I fixed it for now by rolling back to the previous version of Windows 10. Yep, my mirroring issues were fine once it rolled back the update.
I now live in fear that at any moment, it will update itself again. I see zero way to stop windows from updating itself when I reset, but it ruins my ability to mirror when it does it!
Please tell me there is a way to stop this thing from updating! I just want everything to stay as it is!
Click on Start, then Settings.
In the search box, type Update.
Select Windows Update Settings.
On the lower right, click Advanced Options.
Hopefully, you can change the default setting of Automatic to something else. I’m on my work computer here, so I’m stuck in the land of greyed-out-boxes and can’t get any farther than seeing that screen; there seem to be options to defer upgrades and choose how updates are delivered.
Hope this helps; in the long run, it probably won’t. Windows isn’t designed to not update.
I don’t know if it still works, but it used to be that you could set your internet connection to a “metered connection”, meaning that you have to pay for data on it. Windows 10 used to not install updates over metered connections. I don’t know if they’ve changed that or not.
Stop your futile battling windmills of trying to stop Windows updates – they will do so eventually. (And you need the updates – there is a major security bug that will be fixed in the next Windows update.)
Instead, spend your time fixing the actual problem – the problems in the mirroring stuff that you are doing with your display.
I don’t think this works 100% any more - it did when Win10 was first launched (and I guess if anyone still has a completely unpatched Win10 installation, it still will, but I believe that metered connection flagging is now regarded as advisory to the update process and it will still try to get critical updates eventually.
The problem with automatic updates is that quite often they end up causing a problem that you can’t fix.
I have no idea if the mirroring issue is one of those cases where there is nothing that will fix it after the update, but it wouldn’t surprise me if it was. I’ve run into plenty of things like that over the years.
I know this is not the advice the OP wants to hear - might even seem like threadshitting - but I agree with this position.
Forging ahead is hard, sometimes painfully hard and occasionally costs money, but it is usually eventually possible, whereas in every case I can think back to, holding back leads to more serious problems downstream.
Stopping updates is more reliably likely to cause unfixable problems later, IMO.
In Windows 10, pretty nearly the only way to control the update behaviour is to have the computer on a domain and use domain administrator controls to manage these settings and the deployment of updates.
You need the Pro version of Windows to do that, so it’s not a solution for the OP’s request. The consumer/home versions of Win10 will fight very hard to get updates done, because Microsoft has decided that home users cannot be trusted to make (what they consider to be) the right choices for themselves.

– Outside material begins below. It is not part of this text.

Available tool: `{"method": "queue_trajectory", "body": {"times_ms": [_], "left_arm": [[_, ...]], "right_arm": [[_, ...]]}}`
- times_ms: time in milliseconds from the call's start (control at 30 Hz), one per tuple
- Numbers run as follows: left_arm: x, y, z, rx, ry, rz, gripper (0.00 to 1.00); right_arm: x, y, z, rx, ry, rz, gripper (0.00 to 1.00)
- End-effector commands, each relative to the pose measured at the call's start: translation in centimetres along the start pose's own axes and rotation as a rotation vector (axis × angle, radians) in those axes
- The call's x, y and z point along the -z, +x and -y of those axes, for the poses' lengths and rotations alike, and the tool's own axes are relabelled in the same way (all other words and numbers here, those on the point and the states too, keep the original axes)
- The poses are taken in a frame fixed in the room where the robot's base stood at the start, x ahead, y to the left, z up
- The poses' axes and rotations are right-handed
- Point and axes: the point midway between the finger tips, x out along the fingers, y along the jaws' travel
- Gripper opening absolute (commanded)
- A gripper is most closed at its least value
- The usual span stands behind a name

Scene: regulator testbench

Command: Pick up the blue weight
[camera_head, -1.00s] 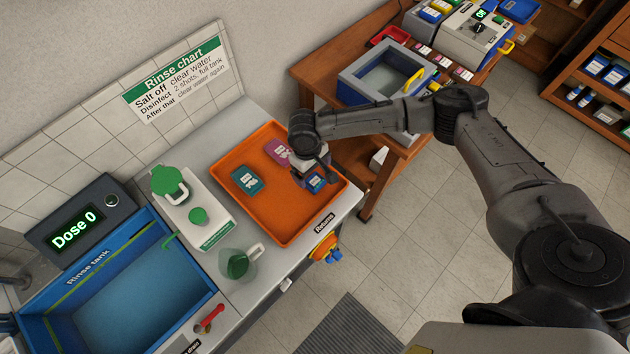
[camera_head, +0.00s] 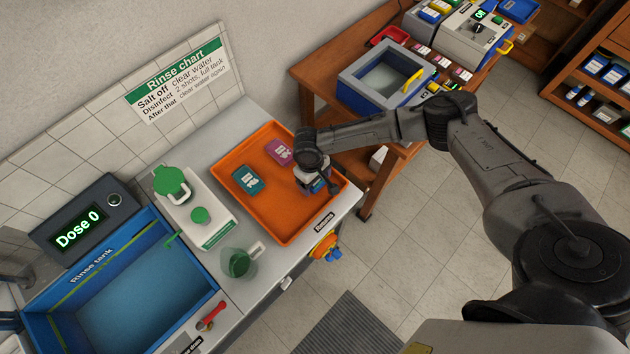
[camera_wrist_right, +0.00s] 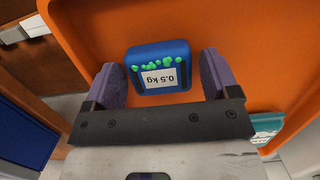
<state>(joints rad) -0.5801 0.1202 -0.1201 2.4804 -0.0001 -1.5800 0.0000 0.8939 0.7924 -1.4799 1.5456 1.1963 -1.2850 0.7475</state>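The blue weight (camera_wrist_right: 160,66) carries a white "0.5 kg" label and green spots. It lies in the orange tray (camera_head: 281,220), and in the head view it is mostly hidden under my right gripper (camera_head: 317,187). In the right wrist view my right gripper (camera_wrist_right: 163,78) is open. One finger is on each side of the weight, with a gap to each. The teal weight (camera_head: 247,179) and the magenta weight (camera_head: 280,152) lie in the same tray, to the left of and behind my gripper. My left gripper is not in view.
The tray walls stand close to my right gripper. A white dispenser with green parts (camera_head: 200,215) and a clear jug (camera_head: 240,261) stand left of the tray. The blue rinse tank (camera_head: 140,290) is farther left. A wooden table (camera_head: 312,75) stands behind.

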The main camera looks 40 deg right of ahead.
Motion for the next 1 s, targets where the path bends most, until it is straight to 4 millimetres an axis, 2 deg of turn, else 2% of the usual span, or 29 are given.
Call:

You can say that again, even so something as minor as deciding where you want the icons on your desktop. I would put them where I wanted them, games here, tools there, ones used not so often at the top, avoid a particularly interesting spot on the wallpaper, and the next day they’d be back to where Windows thought they should be, some random order bunched up on the left side of the desktop. Even with that, with each update the random order changes so your favorite client or game is no longer where it used to be.
I tried asking Cortana and no matter how I parsed the question, Bing (naturally) put up a bunch of useless hits, most of them dealing with Win7, even though I’d specified 10 in the question. :mad:
And some people think AI is just around the corner.
Look for areas of your fencing that are allowing the goats on to your property. For instance, a downed tree that the goats are climbing, then jumping your fence.
I’ve seen that behaviour before and it normally stems from one of two causes:
You moved your icons around, then shut down your machine in some way other than the normal power-down method (worst case, pressing and holding the power button) - so your changes weren’t saved to desktop.ini
or
You set hidden/system files to be visible, then you noticed the appearance of a file named desktop.ini, on your desktop, and you deleted it
It may be neither of these in your case, but it’s always been one or t’other as the root cause in my experience.